One positive aspect of the Netflix hit is the production value. STRANGER THINGS season 4 is at its peak in terms of excellent lighting, effects, and use of color. The monsters are masterpieces of 80s-era practical effects. The use of warm, desaturated color draws viewers in and continues to evoke 80’s nostalgia. Then the palette is typically switched to over-saturated reds whenever a corresponding intensity of action shocks the system. The camera work in season 4 features plenty of fun shots. However, none of this fancy camera footwork adds to the emotional content of the scenes, and leaves the audience distracted. Finally, the large ensemble cast has caught up to the writing team. There are simply too many characters without enough room to add to the overall plot. Much of what made the cast endearing at the show’s premiere has been lost over time. For example, Joyce, a character who wielded motherly devotion like a superpower in previous seasons, has no idea what is going on in her children’s lives or hearts in season 4. Additionally, once-selfless Jonathan has been written as a detached drug addict, too busy running from responsibility to maintain his closest relationships. These changes come without any convincing build-up on the writers’ part, and strip away the charms that used to add hope to STRANGER THINGS’ dark tone.

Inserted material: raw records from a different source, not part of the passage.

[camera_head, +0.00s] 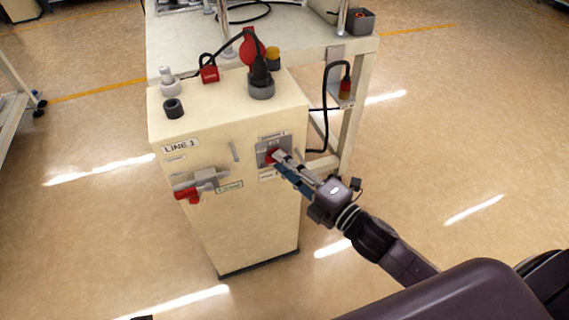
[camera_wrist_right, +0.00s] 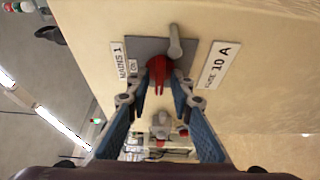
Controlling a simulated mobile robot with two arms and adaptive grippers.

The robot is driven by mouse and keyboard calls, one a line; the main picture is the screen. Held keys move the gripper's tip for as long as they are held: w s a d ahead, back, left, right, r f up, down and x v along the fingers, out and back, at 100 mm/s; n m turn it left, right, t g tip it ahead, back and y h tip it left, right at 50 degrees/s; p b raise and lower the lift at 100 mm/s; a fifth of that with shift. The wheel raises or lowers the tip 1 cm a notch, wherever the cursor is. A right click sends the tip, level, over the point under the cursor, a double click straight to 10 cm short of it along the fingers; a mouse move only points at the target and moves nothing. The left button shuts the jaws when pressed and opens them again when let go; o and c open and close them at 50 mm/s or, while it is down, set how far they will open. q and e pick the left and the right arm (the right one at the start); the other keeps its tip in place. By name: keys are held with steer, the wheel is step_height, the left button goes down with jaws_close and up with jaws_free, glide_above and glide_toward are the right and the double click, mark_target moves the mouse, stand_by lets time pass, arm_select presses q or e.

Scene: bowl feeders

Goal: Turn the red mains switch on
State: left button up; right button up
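The red mains switch (camera_head: 271,155) sits on a grey plate on the front of a cream cabinet (camera_head: 245,215). In the right wrist view the red switch (camera_wrist_right: 158,68) shows between my fingertips, next to labels reading MAINS 1 and ON. My right gripper (camera_head: 279,157) reaches the switch from the lower right, with one finger on each side of it (camera_wrist_right: 160,80). The fingertips are very close to its sides; whether they press on it I cannot tell. They partly hide the switch, and its turned position is unclear. My left gripper is not in view.
A red-handled lever (camera_head: 187,194) is on the cabinet front at left. A table (camera_head: 190,40) stands behind. A grey peg (camera_wrist_right: 175,44) stands beside the switch. Floor at right is clear.

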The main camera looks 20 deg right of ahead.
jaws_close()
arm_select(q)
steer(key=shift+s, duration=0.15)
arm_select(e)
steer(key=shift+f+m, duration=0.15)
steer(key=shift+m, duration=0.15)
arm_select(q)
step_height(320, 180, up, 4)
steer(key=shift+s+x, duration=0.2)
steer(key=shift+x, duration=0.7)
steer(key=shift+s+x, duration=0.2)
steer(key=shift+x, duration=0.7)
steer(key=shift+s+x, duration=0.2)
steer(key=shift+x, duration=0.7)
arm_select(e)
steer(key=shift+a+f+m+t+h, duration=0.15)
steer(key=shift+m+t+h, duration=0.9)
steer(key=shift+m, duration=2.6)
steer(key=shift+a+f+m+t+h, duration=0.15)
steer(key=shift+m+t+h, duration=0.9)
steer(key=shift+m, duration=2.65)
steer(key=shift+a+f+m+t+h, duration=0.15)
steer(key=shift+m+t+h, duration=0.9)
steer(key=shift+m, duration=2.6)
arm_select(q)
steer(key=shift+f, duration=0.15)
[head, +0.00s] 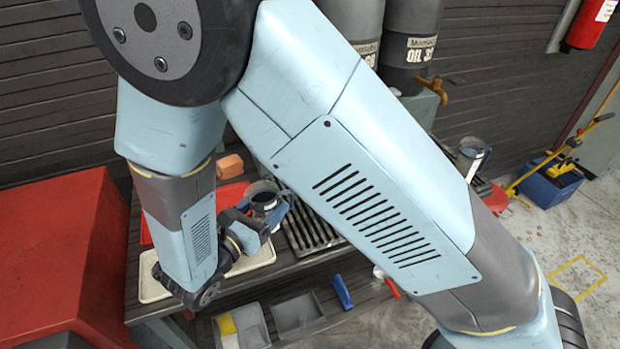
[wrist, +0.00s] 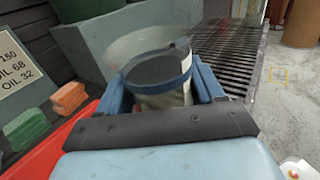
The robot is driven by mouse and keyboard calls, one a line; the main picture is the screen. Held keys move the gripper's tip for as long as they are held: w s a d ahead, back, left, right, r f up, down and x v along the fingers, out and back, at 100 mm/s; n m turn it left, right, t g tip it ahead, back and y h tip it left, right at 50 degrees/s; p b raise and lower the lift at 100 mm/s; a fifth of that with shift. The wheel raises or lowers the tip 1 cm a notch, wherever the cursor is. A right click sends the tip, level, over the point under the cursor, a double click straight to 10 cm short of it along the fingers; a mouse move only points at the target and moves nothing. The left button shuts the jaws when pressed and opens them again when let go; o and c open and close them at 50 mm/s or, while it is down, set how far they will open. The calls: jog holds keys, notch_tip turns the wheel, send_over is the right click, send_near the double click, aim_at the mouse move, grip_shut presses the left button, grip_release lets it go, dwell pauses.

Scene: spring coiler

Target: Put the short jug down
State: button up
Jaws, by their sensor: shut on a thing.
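My gripper (head: 258,222) is shut on a small jug (head: 264,201) with a pale body, dark top and blue band. In the wrist view the jug (wrist: 164,78) sits between the two blue fingers, which clasp it from both sides. The jug looks roughly upright, over the bench between the red tray (head: 232,193) and the slotted rack (head: 306,236). I cannot tell whether its base touches anything; the fingers and wrist hide it. A second jug-like metal vessel (head: 471,157) stands at the right end of the bench.
A cream tray (head: 151,287) lies below my wrist. An orange block (wrist: 68,97) and a green block (wrist: 27,126) lie by the red tray. Oil drums (head: 408,45) stand behind.

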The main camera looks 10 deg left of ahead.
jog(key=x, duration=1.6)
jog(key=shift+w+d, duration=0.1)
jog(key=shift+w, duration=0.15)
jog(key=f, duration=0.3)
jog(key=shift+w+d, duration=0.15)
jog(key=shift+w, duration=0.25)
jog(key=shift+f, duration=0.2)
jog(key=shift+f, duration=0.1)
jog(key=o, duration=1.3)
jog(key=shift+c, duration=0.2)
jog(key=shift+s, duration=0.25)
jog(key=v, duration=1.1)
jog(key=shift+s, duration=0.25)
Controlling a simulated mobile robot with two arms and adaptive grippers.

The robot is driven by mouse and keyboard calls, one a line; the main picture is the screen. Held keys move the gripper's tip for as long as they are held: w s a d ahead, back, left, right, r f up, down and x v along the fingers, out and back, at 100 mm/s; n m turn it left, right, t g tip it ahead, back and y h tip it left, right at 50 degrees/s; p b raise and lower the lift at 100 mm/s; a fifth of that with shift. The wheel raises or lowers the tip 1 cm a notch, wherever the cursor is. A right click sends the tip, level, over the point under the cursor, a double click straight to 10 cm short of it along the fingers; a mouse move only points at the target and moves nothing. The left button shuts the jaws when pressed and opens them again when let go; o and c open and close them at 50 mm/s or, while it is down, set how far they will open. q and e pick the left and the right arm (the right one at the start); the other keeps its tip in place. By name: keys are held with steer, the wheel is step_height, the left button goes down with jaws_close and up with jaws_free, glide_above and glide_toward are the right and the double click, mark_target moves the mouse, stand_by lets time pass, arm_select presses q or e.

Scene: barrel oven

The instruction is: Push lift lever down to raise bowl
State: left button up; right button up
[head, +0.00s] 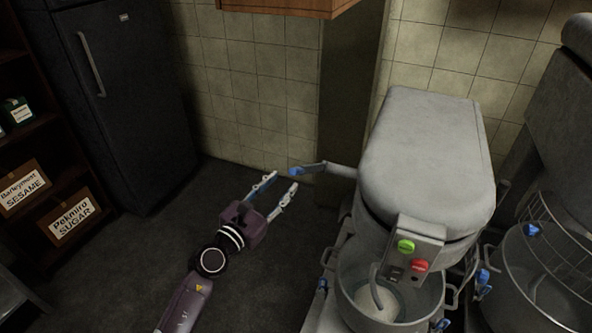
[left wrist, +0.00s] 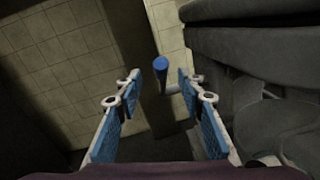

Though STRANGER THINGS has been praised in the past by critics as a show celebrating familial loyalty, season 4 is too focused on delivering violent or sensual thrills to even recall those positive elements. Without strong adult role models, the spotlight is left to shine on cynical and immoral child characters. Without an uplifting story, horror and shock-value is the sticky web holding the penultimate season of STRANGER THINGS together. Though good triumphs over evil eventually, the show contains excessive sex, violence, immorality, and worldview problems. Therefore, MOVIEGUIDE finds this season to be unacceptable.